Senior Airman Tavi Effron operates the drone and says it's "pretty impressive what they can do."
"For instance, maybe active shooters. They're locating an individual in that aspect to get eyes on, so somebody else who is in part of that mission control can see what's going on and maybe redirect us in ways that we didn't think on the ground could be done," he explained.
Crowell says they also use it for aircraft recovery training, and if required, could fly it to survey a crash site.
Members of the Aircraft Maintenance Unit gave CBN News a demo of the Skydio X2D.
"So I'm going to get a little bit of altitude here to get away from things, change over to my Waypoint Mission, and then I'll just hit 'play', and then the aircraft does what it's already told to do," said AMU flight chief Master Sgt. Matthew Roberts as he demonstrated the capabilities of the drone.
Roberts says using a system like this to survey and assess damages saves time, money and resources.
"It eliminates a lot of boots on the ground in a sense to, to do what we need to in a short time and capture what we need to without expending a lot of resources ahead of time to make the job and the mission happen quickly and safely," he said.
World's Largest Drone
There are actually two active duty military missions involving unmanned aerial systems operating at Grand Forks Air Force Base. In addition to the Skydio, another unit operates what's called the RQ-4, or Global Hawk.
It's the world's largest drone. The 348th Reconnaissance Squadron flies the Global Hawk at Grand Forks Air Force Base. The long-endurance aircraft can reach extremely high altitudes of 50- to 60,000 feet.
Captain Mark Cochrane remotely pilots the large-scale system that provides global day or night intelligence, surveillance and reconnaissance.

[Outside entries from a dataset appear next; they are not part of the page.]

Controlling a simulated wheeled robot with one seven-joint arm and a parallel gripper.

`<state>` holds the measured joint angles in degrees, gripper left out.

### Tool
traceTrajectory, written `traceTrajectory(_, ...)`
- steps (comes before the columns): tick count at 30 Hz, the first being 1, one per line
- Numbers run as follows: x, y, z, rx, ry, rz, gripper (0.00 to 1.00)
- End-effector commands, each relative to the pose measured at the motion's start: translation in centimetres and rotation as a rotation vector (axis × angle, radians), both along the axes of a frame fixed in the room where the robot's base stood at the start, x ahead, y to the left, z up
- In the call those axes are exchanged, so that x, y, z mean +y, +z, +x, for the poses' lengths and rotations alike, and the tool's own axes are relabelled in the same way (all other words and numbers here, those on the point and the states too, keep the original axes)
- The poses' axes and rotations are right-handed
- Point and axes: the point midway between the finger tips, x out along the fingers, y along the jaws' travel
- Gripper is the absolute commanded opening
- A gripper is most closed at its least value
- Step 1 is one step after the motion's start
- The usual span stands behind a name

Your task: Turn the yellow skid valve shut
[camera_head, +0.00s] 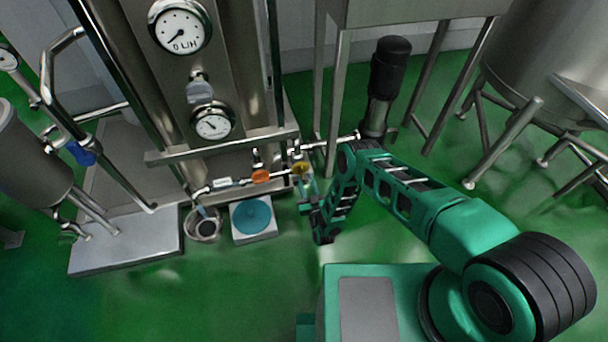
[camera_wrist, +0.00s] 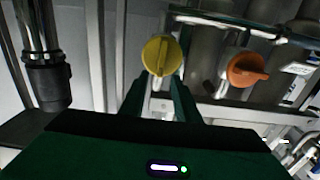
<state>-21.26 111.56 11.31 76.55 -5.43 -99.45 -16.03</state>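The yellow valve (camera_head: 300,168) sits on the low pipe of the skid, to the right of an orange valve. In the wrist view the yellow knob (camera_wrist: 161,55) is round with a raised bar running roughly up and down the picture. My gripper (camera_head: 309,187) is just in front of the yellow valve. In the wrist view my two green fingers (camera_wrist: 159,86) are spread apart, with their tips at the knob's lower left and right. The gap between them looks empty, and I cannot tell whether either finger touches the knob.
The orange valve (camera_wrist: 247,70) is close to the right of the yellow one in the wrist view; it also shows in the head view (camera_head: 260,176). A black-topped pump (camera_head: 388,70) stands behind my arm. A blue-topped box (camera_head: 253,217) and a small bucket (camera_head: 204,226) stand on the floor.

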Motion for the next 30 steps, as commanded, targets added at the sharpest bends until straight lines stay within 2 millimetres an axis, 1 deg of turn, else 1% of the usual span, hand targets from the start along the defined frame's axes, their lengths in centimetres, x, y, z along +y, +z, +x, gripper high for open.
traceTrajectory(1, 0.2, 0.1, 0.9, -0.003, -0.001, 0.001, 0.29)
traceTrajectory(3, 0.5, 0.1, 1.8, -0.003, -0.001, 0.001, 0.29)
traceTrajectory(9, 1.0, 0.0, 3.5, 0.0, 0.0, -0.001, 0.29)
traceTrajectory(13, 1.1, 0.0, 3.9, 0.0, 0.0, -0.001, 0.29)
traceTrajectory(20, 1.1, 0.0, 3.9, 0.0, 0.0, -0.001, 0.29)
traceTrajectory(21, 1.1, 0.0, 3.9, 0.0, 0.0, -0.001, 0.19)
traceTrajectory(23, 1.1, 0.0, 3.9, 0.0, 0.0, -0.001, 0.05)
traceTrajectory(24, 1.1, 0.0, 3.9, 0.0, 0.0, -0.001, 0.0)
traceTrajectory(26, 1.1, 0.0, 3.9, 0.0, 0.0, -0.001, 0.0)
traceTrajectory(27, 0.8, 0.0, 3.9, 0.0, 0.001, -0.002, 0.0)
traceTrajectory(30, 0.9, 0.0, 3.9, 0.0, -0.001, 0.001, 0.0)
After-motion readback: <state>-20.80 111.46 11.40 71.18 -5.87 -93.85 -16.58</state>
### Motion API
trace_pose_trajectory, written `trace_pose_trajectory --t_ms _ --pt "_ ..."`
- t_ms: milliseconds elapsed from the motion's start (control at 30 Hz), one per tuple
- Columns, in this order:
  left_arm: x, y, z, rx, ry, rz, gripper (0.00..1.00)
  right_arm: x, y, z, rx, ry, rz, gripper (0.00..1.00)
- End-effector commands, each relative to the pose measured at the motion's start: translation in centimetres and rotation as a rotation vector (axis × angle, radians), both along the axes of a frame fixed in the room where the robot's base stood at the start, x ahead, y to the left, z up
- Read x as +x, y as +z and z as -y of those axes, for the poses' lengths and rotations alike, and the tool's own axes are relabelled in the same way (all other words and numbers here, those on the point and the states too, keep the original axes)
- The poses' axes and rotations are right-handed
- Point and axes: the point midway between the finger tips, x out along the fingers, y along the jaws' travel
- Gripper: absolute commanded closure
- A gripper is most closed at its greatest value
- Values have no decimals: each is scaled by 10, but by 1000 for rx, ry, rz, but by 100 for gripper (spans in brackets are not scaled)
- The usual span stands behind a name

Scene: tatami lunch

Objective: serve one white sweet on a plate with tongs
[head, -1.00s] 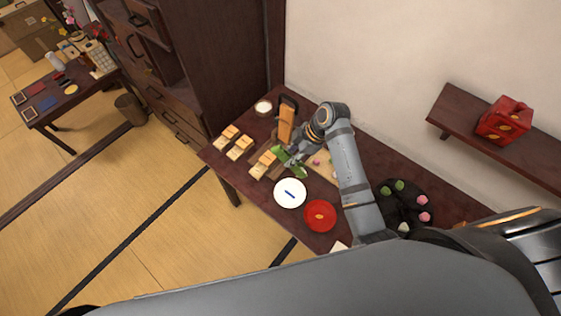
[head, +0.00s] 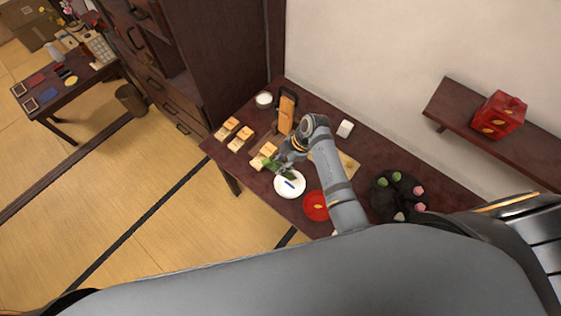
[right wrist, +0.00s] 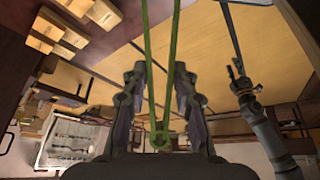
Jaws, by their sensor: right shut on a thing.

"The RQ-4 Global Hawk is a premier intelligence asset that is one of the only assets that's capable of giving such a long collection time without needing aerial refueling, and I feel like that's its biggest bring to any kind of AOR or combatant commander," he told CBN News.
'Life and Death Consequences'
Brad Bowman, of the Foundation for Defense of Democracies, calls these drone systems "fundamentally important" to the U.S. military.
"We really are, unfortunately, continue to be in an arms race against adversaries that are building drones," he explained to CBN News. "Obviously, Russia has drones; they're working with Iran on their drones. China is a major developer and exporter of drones."
"The country that has the most advanced drones, the right quantity of drones and employs them effectively – it's going to have life and death consequences on the battlefield," he continued.
And airmen at the Grand Forks Air Force Base are fully aware, describing this tech as a game changer in a time of war and another way Americans can feel safe.